Die Eigentümerin Swiss Prime Site Immobilien wollte mit dem Umbau ein Zeichen der Nachhaltigkeit und der Kreislaufwirtschaft setzen. Hinsichtlich der Fassade führte dies zu zwei wichtigen Entscheidungen: Erstens musste die alte Hülle einer neuen mit zeitgemässen Dämmwerten weichen. Dazu hat das Architekturbüro Ilmer Thies die behäbigen Lochfenster mit abgerundeten Ecken und Rafflamellenstoren durch eine Elementfassade aus dynamischem Sonnenschutzglas und feingliedrigen Aluminiumprofilen ersetzt. Zweitens hat die alte, aber hochwertige Fassadenhaut aus rohem Gussaluminium ein zweites Leben erhalten. Die zurechtgeschnittenen Platten bekleiden nun die Sturzbänder, das 92 Meter lange Vordach und, mit geschliffener und polierter Oberfläche, den Eingangsbereich des Geschäftshauses.

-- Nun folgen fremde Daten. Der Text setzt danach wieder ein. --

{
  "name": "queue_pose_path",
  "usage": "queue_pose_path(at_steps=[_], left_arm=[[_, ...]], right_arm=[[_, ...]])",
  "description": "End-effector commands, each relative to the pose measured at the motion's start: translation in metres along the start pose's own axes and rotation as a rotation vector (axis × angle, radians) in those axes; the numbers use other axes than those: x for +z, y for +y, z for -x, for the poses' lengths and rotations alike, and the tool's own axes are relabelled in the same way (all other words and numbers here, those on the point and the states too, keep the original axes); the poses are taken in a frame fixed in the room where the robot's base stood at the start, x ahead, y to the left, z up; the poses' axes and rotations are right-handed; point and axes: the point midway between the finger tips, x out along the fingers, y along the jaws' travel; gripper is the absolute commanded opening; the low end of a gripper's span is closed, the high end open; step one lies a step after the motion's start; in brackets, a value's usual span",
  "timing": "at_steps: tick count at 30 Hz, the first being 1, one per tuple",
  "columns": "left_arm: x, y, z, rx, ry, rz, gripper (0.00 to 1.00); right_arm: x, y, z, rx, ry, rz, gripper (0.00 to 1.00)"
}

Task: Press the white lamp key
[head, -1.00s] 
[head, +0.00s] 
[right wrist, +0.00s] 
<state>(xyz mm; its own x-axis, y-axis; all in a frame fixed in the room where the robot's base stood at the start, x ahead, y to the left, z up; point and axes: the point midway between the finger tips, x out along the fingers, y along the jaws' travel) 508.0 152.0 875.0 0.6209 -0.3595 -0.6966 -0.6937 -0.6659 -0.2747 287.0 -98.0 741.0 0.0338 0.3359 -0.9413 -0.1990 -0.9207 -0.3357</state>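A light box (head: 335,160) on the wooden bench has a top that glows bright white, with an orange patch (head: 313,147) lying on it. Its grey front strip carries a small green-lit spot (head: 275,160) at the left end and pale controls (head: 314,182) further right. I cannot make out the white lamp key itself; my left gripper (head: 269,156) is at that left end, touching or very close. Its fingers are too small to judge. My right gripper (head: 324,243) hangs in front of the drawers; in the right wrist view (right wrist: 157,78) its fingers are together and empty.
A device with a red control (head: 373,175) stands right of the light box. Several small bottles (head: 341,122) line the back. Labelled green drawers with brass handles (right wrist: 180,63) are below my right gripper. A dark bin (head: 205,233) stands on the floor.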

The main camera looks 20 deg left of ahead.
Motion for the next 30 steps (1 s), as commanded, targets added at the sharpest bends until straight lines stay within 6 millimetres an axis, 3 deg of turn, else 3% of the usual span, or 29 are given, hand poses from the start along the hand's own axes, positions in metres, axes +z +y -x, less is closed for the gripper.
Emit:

Was im Endresultat schlicht und elegant wirkt, war in der Ausführung herausfordernd. Die Fassadenbauer von Aepli Metallbau, der niederländische Flüssigkristallglas-Entwickler Eyrise und das Unternehmen Glas Trösch spannten für die Umsetzung zusammen. Aepli entwickelte, produzierte und montierte die neue Elementfassade aus pulverbeschichteten Aluminiumprofilen und Sonnenschutzglas sowie die Unterkonstruktion für die Gussaluminiumplatten. Letztere liess der Metallbauer durch eine Partnerfirma auffrischen, anschliessend montierte er sie wieder. Derweil stellte Eyrise im firmeneigenen Werk in den Niederlanden die Sonnenschutzgläser her und lieferte sie an eine spezialisierte Firma von Glas Trösch, die sie mit weiteren Glasscheiben zu Dreifach-Isoliergläsern verarbeitete. Der Clou an der Konstruktion: Während das auf der Innenseite liegende Verbundsicherheitsglas und die Scheibe in der Mitte mit Wärmeschutzbeschichtungen versehen sind, enthält das aussenliegende Sonnenschutz-Glaspaket die Flüssigkristallmischung ‹Licrivision›. Wenn man die Kristalle unter leichte Spannung setzt, ändern sie in Sekundenschnelle ihre Ausrichtung – und das Fenster verdunkelt sich. Uneingeschränkt erhalten bleibt derweil die Sicht nach draussen, und im Gegensatz zu Markisen oder Lamellenstoren ist das Sonnenschutzglas nahezu wartungsfrei. Wie viel Licht- und Wärmestrahlung in den Innenraum dringen soll, lässt sich per Taster, Smartphone oder Sensor stufenlos einstellen.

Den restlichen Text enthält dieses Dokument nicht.